Answering the Most Common Questions About Adoption
Over the past decade, society’s view of open adoption has significantly changed. As recently as twenty years ago, it was unusual for a birthmother to have any sort of ongoing relationship with her child’s adoptive family. As a result of significant research, our understanding of how this impacts all members of the adoption triad has increased since then. Through collective conversations between adoptees, birthparents and adoptive parents, we now know that in many (but not all) adoptions, it’s beneficial to maintain some sort of contact throughout the child’s life. Of course, the specifics of that contact will vary from family to family. Some birthmothers view their relationship with the adoptive family as extended family and see them on a regular basis. Some birthmothers are happy to receive photos and periodic updates about their child’s interests and milestones. Others desire no contact at all.

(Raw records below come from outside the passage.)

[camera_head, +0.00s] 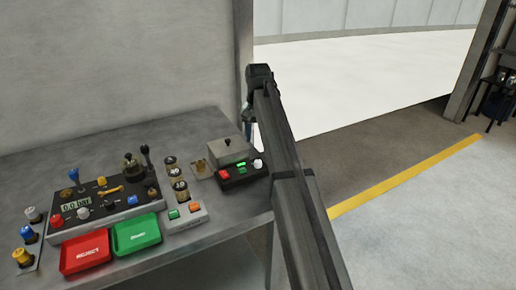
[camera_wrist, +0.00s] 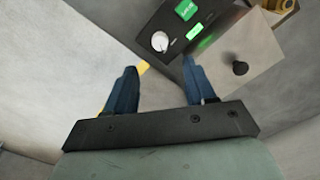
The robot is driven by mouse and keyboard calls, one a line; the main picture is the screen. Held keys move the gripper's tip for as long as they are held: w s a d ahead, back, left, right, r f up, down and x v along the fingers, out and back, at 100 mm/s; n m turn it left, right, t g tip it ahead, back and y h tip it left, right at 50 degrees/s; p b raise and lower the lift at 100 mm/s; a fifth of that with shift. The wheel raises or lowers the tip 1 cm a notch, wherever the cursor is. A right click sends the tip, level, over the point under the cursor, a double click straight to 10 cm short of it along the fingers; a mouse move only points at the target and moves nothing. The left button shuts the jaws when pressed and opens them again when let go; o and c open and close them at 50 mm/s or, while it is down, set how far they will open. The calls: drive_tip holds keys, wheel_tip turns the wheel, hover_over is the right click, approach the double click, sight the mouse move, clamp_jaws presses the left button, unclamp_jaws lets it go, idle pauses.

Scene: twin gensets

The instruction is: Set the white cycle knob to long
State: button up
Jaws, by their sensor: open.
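The white knob (camera_head: 258,164) sits at the right end of a small black control box (camera_head: 240,178) near the table's right edge. The knob also shows in the wrist view (camera_wrist: 160,41), near the top middle, with small markings beside it that I cannot read. Its exact setting is unclear. My gripper (camera_wrist: 162,75) is open, with its two blue fingers apart and nothing between them. The knob appears beyond the fingertips, not touched. In the head view my gripper is mostly hidden behind my arm.
The black box also carries a red button (camera_head: 224,174), a green button (camera_wrist: 186,9) and a lit green display (camera_wrist: 200,33). A grey lidded box (camera_head: 228,151) with a dark knob stands just behind. A larger panel (camera_head: 125,203) and red and green trays lie left.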

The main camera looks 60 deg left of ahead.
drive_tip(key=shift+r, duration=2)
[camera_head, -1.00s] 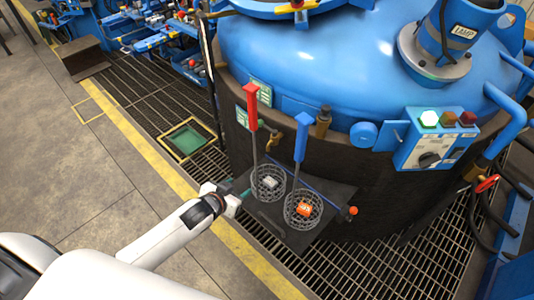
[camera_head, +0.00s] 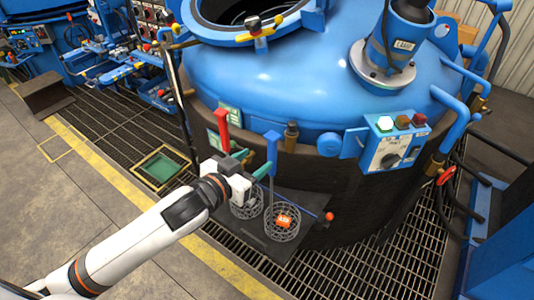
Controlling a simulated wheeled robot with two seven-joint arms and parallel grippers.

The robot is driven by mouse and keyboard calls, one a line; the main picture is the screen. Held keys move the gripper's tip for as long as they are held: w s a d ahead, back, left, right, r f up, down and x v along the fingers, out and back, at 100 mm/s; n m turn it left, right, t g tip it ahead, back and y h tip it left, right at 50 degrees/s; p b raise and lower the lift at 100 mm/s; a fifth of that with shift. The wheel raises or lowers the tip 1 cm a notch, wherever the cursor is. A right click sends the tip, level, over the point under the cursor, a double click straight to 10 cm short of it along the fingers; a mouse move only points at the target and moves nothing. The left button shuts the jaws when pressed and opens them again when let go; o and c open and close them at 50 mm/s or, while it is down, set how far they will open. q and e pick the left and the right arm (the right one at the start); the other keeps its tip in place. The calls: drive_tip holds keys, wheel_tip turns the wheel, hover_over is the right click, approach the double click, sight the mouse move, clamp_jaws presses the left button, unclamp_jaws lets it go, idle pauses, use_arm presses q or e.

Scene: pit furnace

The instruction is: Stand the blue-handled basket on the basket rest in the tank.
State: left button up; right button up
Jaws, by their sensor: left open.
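The blue-handled basket (camera_head: 282,232) is a wire mesh basket with an orange piece inside. It stands on a dark shelf (camera_head: 262,240) on the tank's side, and its blue handle (camera_head: 271,150) rises upright. My left gripper (camera_head: 254,162) is open, with its green fingers close to the blue handle; I cannot tell whether they touch it. The blue tank (camera_head: 300,75) has a round open hatch (camera_head: 190,18) on top. The basket rest inside is not visible. My right gripper is not in view.
A red-handled basket (camera_head: 221,128) stands left of the blue-handled one, partly hidden by my left gripper. A control box (camera_head: 392,145) with a green lamp is on the tank's right. A lamp fitting (camera_head: 385,70) stands on the tank top. Floor grating surrounds the tank.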

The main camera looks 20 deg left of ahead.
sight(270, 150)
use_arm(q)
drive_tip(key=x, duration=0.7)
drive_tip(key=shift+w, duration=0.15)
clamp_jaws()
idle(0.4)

the specifics of that contact will vary from family to family
To figure out what degree of ongoing contact is right for you, speak with an adoption professional. To ensure that everyone is on the same page, we recommend that a “Post-Adoption Contact Agreement” (sometimes referred to as a “PACA”) be drafted. This document would contain the specific terms governing contact and would be drafted by a legal professional, reviewed with your attorney and signed by both the Adoptive Parents and the Birth Mother. Some states regard these agreements as legally enforceable, but many do not.